Microsoft may be making a $60 mini Xbox for xCloud game streaming
Stadia, Google’s ambitious cloud-streaming project aimed at gamers, is not exactly a one-of-a-kind service. We’ve seen similar services from the likes of GameCloud, Vortex, and Cloudzen. While they were all a nice idea, none of them really succeeded. A lack of big modern titles, coupled with unreliable connections at times meant that the services didn’t gain much traction beyond the initial novelty. Google, however, is perfectly poised to take the market by storm. With high-speed infrastructure all over the world, connections with hundreds of big companies, and a massive budget, Google developing Stadia makes a lot of sense. But it’s not the only company capable of such a feat. Microsoft’s xCloud service is something we’ve been seeing a lot of lately.
Currently, xCloud is confined to already-existing devices. It’s available for PC, Xbox, and mobile.
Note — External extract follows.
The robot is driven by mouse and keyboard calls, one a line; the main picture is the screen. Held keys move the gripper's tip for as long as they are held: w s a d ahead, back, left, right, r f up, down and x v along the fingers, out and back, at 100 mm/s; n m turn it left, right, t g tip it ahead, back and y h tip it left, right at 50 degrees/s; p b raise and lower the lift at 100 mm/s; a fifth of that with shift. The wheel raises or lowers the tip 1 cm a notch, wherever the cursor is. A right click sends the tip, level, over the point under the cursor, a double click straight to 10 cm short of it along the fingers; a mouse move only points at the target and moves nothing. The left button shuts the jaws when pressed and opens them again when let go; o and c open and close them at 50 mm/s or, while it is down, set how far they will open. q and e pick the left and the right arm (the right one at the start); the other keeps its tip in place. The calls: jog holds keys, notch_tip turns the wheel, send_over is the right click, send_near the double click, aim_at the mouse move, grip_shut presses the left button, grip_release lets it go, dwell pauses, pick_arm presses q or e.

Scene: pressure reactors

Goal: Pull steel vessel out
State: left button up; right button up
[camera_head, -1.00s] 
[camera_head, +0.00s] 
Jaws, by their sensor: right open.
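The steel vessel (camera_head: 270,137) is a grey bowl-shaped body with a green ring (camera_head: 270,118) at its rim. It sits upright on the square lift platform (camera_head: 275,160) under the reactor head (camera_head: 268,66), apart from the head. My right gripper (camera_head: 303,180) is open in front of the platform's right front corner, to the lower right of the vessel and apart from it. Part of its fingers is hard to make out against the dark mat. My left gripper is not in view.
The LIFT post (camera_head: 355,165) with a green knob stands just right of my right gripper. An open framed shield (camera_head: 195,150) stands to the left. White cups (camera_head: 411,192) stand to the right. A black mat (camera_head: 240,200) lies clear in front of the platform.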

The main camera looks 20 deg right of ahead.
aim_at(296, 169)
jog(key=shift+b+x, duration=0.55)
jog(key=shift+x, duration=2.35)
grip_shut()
Going into preview in October of this year, it’ll allow users to enjoy console-quality games on devices that otherwise may not be capable of running them. However, there were rumors that Microsoft was working on a standalone box for xCloud. Now, thurrott.com‘s Brad Sams has reignited those rumors in a YouTube video.
Sams says that Microsoft is starting to feel really confident in xCloud, and with the removal of Project Lockhart, it’s allowing them to focus more on the service. This has led to the development of this mini-Xbox style device that connects a controller to xCloud and streams games. Sams says that this device is intended to be a low-power, low-latency device that has minimal computing power. He explains that the only computing the device itself will do is moving the player’s character in virtual space since this is the aspect of games that is most prone to being affected by latency. Sams goes on to say that it is not a certainty that Microsoft will be shipping this device just yet. However, given the market potential for something like this, it seems likely.
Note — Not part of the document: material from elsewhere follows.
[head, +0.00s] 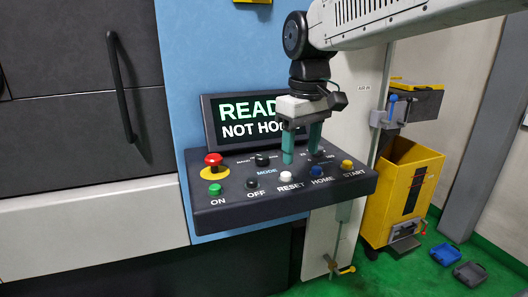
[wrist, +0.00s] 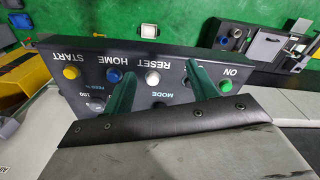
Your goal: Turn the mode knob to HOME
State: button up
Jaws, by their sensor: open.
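The black mode knob (head: 262,159) stands on the control panel (head: 285,208), just above the blue MODE label, in the head view. The tick labels beside it are too small to read its setting. My gripper (head: 302,150) is open, with two green fingers pointing down over the panel, to the right of the mode knob and apart from it. The right finger partly hides a second dark knob.
A screen (head: 222,130) behind the panel shows "READ" and "NOT HO", the rest covered by my gripper. A red emergency button (head: 213,159) and several coloured buttons sit on the panel. A yellow cart (head: 405,185) stands right, and bins (head: 470,274) lie on the green floor.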

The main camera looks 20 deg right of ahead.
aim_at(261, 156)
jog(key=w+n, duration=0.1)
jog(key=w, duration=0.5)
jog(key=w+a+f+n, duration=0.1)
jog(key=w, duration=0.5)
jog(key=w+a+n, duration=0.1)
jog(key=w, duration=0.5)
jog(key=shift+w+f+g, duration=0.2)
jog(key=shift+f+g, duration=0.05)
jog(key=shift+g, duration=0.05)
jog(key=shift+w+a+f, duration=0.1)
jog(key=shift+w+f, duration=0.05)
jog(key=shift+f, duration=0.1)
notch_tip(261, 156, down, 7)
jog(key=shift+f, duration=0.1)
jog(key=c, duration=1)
The market potential is there because this xCloud box could potentially undercut Stadia in terms of price. According to Sams, the box would cost $60 and potentially an extra $15-$20 for a controller. The Founder’s Edition of Stadia costs $129, which is significantly more.
As the hype for Microsoft’s Project Scarlett – a.k.a the next Xbox generation – builds, it’s important to not forget about the importance of a smaller project such as this one. It provides a nice middle ground between the full price of a standalone console and the 3rd party device requirements of xCloud just by itself.